## Goal of the exercise
Lines from the one containing "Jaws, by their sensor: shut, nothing" to the one containing "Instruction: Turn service", both lines included, are to be extracted exactly from the data below; pictures are excluded.

[Start Supplied material]

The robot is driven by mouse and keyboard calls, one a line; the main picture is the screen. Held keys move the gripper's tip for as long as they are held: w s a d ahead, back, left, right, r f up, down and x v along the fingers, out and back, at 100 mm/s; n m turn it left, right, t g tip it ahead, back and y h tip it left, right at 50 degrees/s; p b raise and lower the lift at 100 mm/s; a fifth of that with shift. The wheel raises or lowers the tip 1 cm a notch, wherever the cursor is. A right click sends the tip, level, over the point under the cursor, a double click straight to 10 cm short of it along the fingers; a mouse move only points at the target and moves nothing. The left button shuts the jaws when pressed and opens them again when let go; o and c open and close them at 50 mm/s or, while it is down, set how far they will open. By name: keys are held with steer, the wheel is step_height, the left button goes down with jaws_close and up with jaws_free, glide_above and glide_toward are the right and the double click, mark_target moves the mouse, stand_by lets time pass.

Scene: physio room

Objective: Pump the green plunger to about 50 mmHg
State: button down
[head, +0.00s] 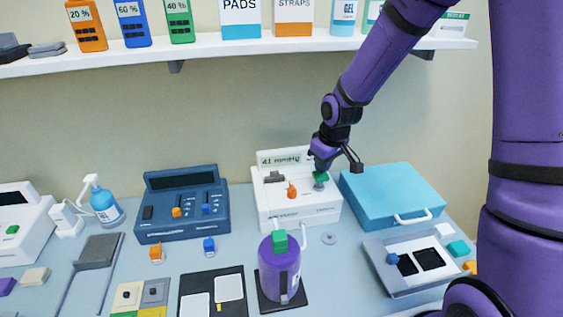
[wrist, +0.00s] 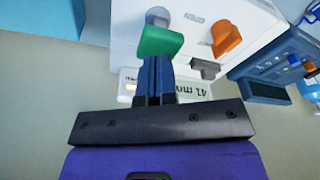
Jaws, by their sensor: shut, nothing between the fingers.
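A white pump unit (head: 297,214) stands near the back wall. Its green plunger (head: 321,177) sits on a grey stem at the right of its sloping top. The plunger is large in the wrist view (wrist: 160,41). The unit's display (head: 280,158) appears to read 41 mmHg; part of it is blocked by the fingers in the wrist view. My gripper (wrist: 154,62) is shut and empty, its fingertips right at the green plunger. I cannot tell whether they touch it.
An orange knob (head: 292,190) and a dark grey lever (head: 274,176) are beside the plunger. A blue case (head: 395,190) lies close on the right, a dark blue console (head: 182,211) on the left. A purple bottle (head: 280,265) with a green top stands in front.

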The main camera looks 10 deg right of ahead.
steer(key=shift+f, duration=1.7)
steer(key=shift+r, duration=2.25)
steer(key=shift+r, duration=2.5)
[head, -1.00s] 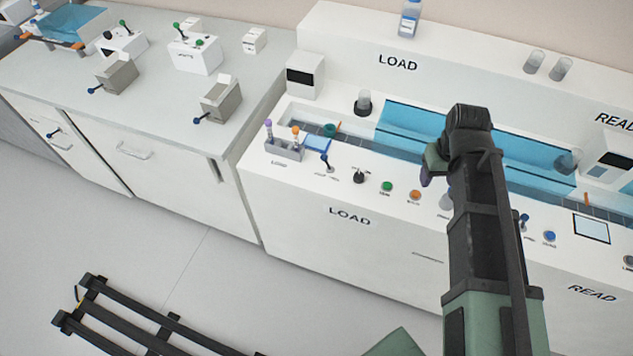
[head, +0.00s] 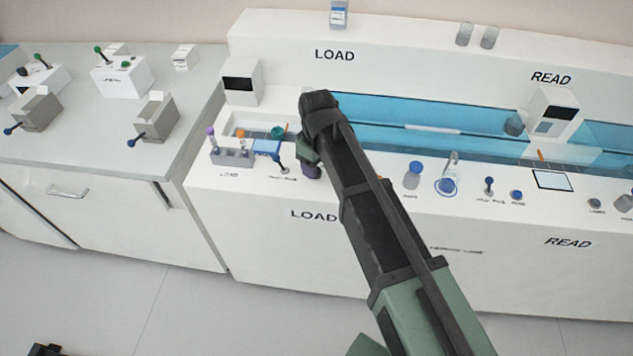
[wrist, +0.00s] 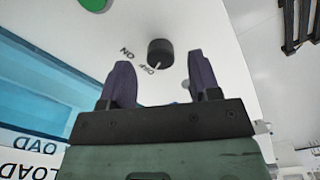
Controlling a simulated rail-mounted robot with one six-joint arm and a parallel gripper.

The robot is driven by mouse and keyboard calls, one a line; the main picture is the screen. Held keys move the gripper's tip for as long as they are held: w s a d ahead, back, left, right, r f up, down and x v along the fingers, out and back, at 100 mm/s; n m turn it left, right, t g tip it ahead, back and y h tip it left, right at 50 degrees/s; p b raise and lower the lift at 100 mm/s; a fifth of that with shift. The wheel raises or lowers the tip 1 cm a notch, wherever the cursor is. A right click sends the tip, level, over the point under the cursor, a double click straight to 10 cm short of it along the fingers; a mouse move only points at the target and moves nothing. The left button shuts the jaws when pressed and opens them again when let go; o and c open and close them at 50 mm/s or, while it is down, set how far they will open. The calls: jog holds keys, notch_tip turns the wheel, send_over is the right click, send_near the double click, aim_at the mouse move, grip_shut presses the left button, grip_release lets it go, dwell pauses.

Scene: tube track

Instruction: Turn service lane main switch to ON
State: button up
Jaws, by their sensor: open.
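A round black rotary knob (wrist: 160,52) stands on the white panel in the wrist view, with ON and OFF printed beside it. Its white pointer mark is on the OFF side. My gripper (wrist: 160,62) is open and empty, with its two purple fingers on either side of the knob in the picture. I cannot tell how far the fingertips are from it. In the head view my gripper (head: 311,171) is over the front panel of the LOAD console (head: 255,208), and my arm hides the knob there.
A green button (wrist: 93,3) shows in the wrist view.

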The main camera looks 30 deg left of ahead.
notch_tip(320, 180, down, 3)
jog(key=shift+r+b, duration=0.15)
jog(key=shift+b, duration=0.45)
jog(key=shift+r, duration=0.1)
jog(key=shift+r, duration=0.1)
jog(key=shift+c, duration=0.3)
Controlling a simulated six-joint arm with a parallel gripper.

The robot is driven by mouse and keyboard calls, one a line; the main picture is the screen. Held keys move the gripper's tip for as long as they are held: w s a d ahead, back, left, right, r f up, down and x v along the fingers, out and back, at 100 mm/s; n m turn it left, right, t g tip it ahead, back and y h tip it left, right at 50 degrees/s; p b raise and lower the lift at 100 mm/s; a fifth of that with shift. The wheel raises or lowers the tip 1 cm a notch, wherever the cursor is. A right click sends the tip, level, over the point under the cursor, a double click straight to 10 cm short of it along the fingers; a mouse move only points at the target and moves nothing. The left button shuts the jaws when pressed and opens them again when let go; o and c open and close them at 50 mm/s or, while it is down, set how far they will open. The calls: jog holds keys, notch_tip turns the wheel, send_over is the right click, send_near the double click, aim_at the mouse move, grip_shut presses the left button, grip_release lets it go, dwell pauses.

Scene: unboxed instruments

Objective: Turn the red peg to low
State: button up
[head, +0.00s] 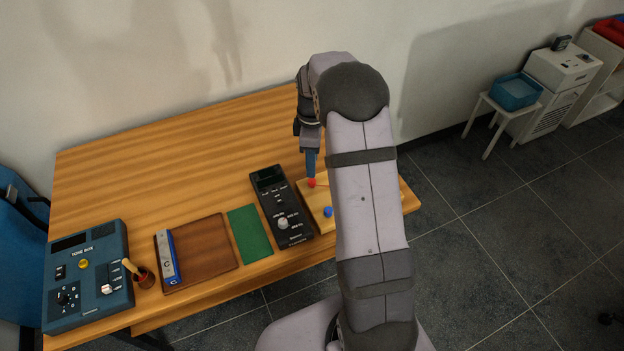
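The red peg (311,183) shows as a small red knob on the light wooden board (316,200) at the right end of the table. A blue peg (328,212) is on the same board, nearer the front edge. My gripper (311,174) points down right at the red peg, its blue fingertips just above or touching it; I cannot tell which. The gap between the fingers does not show, so I cannot tell whether they are open or shut. My arm hides the right part of the board, and no low marking can be read.
A black instrument (268,180) with a knob stands left of the board. The table's back half (190,150) is clear.

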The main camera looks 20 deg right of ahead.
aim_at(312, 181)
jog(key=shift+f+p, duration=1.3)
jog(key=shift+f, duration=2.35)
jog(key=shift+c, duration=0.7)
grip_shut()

[End Supplied material]

## Solution to this problem
Jaws, by their sensor: shut, nothing between the fingers.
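A white pump unit (head: 297,214) stands near the back wall. Its green plunger (head: 321,177) sits on a grey stem at the right of its sloping top. The plunger is large in the wrist view (wrist: 160,41). The unit's display (head: 280,158) appears to read 41 mmHg; part of it is blocked by the fingers in the wrist view. My gripper (wrist: 154,62) is shut and empty, its fingertips right at the green plunger. I cannot tell whether they touch it.
An orange knob (head: 292,190) and a dark grey lever (head: 274,176) are beside the plunger. A blue case (head: 395,190) lies close on the right, a dark blue console (head: 182,211) on the left. A purple bottle (head: 280,265) with a green top stands in front.

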The main camera looks 10 deg right of ahead.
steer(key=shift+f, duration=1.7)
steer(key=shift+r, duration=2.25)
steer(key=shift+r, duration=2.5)
[head, -1.00s] 
[head, +0.00s] 
[wrist, +0.00s] 
Controlling a simulated rail-mounted robot with one six-joint arm and a parallel gripper.

The robot is driven by mouse and keyboard calls, one a line; the main picture is the screen. Held keys move the gripper's tip for as long as they are held: w s a d ahead, back, left, right, r f up, down and x v along the fingers, out and back, at 100 mm/s; n m turn it left, right, t g tip it ahead, back and y h tip it left, right at 50 degrees/s; p b raise and lower the lift at 100 mm/s; a fifth of that with shift. The wheel raises or lowers the tip 1 cm a notch, wherever the cursor is. A right click sends the tip, level, over the point under the cursor, a double click straight to 10 cm short of it along the fingers; a mouse move only points at the target and moves nothing. The left button shuts the jaws when pressed and opens them again when let go; o and c open and close them at 50 mm/s or, while it is down, set how far they will open. The calls: jog holds keys, notch_tip turns the wheel, send_over is the right click, send_near the double click, aim_at the mouse move, grip_shut presses the left button, grip_release lets it go, dwell pauses.

Scene: tube track

Instruction: Turn service lane main switch to ON

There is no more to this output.